A surprisingly common scenario:


Bright new firm AceCo sets up in business.  One of the early tasks they have identified is setting up their terms and conditions.  AceCo has a bit of funding, so they decide to invest in getting one of the top firms in the country to do the drafting.





AceCo reels a bit from the fees charged by Top Law Firm.  However, they are now armed with a set of terms which they provide to prospective customers.  Somewhat to AceCo’s surprise, their customers don’t thank them effusively for such beautifully drafted terms, accepting them as written, but provide their comments.  AceCo is a bit jaded on the topic of legal fees so they conduct negotiations themselves.  Perhaps the CEO or COO does this, or maybe the Sales or Compliance team.





This means that the CEO, COO (or whoever) spends a fair amount of time of time sitting in meetings talking about contracts – which (a) they love doing and (b) they’re not trained for – which means the results aren’t really optimal and the process tends to be quite slow.  We’re all quicker at doing what we’re used to doing, day to day.


AceCo is an innovative firm which generates lots of great ideas.  AceCo’s products and offerings change, but the contracts stay the same.  As the rubber hits the road, AceCo finds out about challenges and concerns that aren’t addressed by the contract terms.  The COO pulls a few contracts out from a former life and copies some of the wording out of them to cover off some of the risks identified.





So what could AceCo do differently?


There’s absolutely no question that AceCo did the right thing focussing on getting its ts and cs set up properly.  However…


  • BigLaw may or may not be the right place to start, depending on the nature and complexity of AceCo’s product.  It may be that a commercially savvy lawyer from a smaller practice can do just as good, if not better job.


o      Lawyers, like most people, get better at their jobs by doing their jobs.  Being a freshly minted lawyer at a top firm is an excellent start to that lawyer’s career, but it is the start.  AceCo may want to consider who within the law firm is doing their drafting for them.  It’s unlikely to be a partner


o      On a similar note, whilst large law firms have excellent practice support available to them, in-house lawyers can have bucketloads of on-the-job experience.  Any lawyer has been in house for any length of time has almost certainly seen what can go wrong, how it goes wrong, what clauses tend to give aggro in practice and which tend to be easily accepted.  Private practice tends to be more focussed on drafting something and handing it over


  • AceCo’s lawyer’s drafting will only be as good as their instructions.  AceCo needs to spend time with their lawyer so that the lawyer understands the product, its context in the marketplace and AceCo’s key concerns.  Without this, they will simply receive a very expensive piece of boilerplate


  •  The more reasonable AceCo’s contract is, the fewer elements of redline will come back.  AceCo can help itself strike the balance between a fair and acceptable contract and sufficiently protecting its business by


o      Ensuring that it uses an appropriately experienced lawyer; and


o      Spending time with their lawyer to ensure that the lawyer understands their business, its risks and pain points.  The more the lawyer is made to guess, the more they will include every protection that they can think of for their own client.

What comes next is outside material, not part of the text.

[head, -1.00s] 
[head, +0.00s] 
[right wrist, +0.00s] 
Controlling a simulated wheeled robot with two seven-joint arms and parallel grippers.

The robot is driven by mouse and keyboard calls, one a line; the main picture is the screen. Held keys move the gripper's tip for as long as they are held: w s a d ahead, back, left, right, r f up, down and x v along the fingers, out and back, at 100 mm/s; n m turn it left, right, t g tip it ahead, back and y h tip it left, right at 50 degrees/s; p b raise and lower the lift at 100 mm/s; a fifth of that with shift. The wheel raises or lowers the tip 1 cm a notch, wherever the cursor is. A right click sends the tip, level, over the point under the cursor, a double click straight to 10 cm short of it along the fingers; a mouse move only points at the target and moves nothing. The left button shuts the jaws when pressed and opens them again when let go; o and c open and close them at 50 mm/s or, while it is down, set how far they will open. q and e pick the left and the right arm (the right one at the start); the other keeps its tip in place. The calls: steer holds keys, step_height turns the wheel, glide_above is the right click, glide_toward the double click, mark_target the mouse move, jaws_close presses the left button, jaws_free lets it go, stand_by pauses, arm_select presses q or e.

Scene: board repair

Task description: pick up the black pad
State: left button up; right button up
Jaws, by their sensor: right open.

  • Having made its investment in producing ts and cs, AceCo would do well to take steps to retain as much knowledge about those ts and cs as possible (i.e. so that going forward, it is able to defend the contract as drafted and even be able to accommodate changes as required).  One thing that AceCo can do here is to ensure that whoever from AceCo works with BigLaw on drafting the terms really has the bandwidth to engage with the process and understand why the terms have been put together as they have.  This way, that individual is in a position to defend those terms, or flex them where appropriate, going forward.

Taken all together, AceCo should carefully consider who is going to help them with their initial contract setup.  Ideally this will be someone:


  • Relatively senior, who has experience of how contracts play out ‘in real life’

  • Who can provide continuity going forward

  • Who has good availability and will prioritise AceCo’s needs

The obvious candidate for this is an experienced in-house lawyer.  However, AceCo may not have sufficient confidence in its finances to commit to an FTE at this stage – and may not have work to keep them busy. 


AceCo’s employed/fractional in-house lawyer can also:


  • help AceCo with any changes that need to be made to the ts and cs as time goes by; avoiding the probability of them becoming stale and out-of-date, and/or starting to post a risk to the business

  • take the lead on contract negotiations.  As the in-house lawyer knows the contracts and why they were drafted in such-and-such a way – and knows the business and its priorities – she can step in to contract negotiations, enabling AceCo’s employees to spend their time performing the functions for which they were employed.


AceCo has grown a bit and is entering into a structured finance agreement


Now is a great time for AceCo to be in touch with that big law firm.  Most businesses need specialist legal advice from time to time, in situations which their in-house counsel have not encountered before, and it is entirely appropriate and efficient to obtain advice from the specialists.  AceCo’s in-house advisor may well continue to have a role to play here; both in herding the internal cats to obtain whatever inputs are required from BigLaw, and in translating the legalese into language the business (which the in-house lawyer knows very well by now) understands.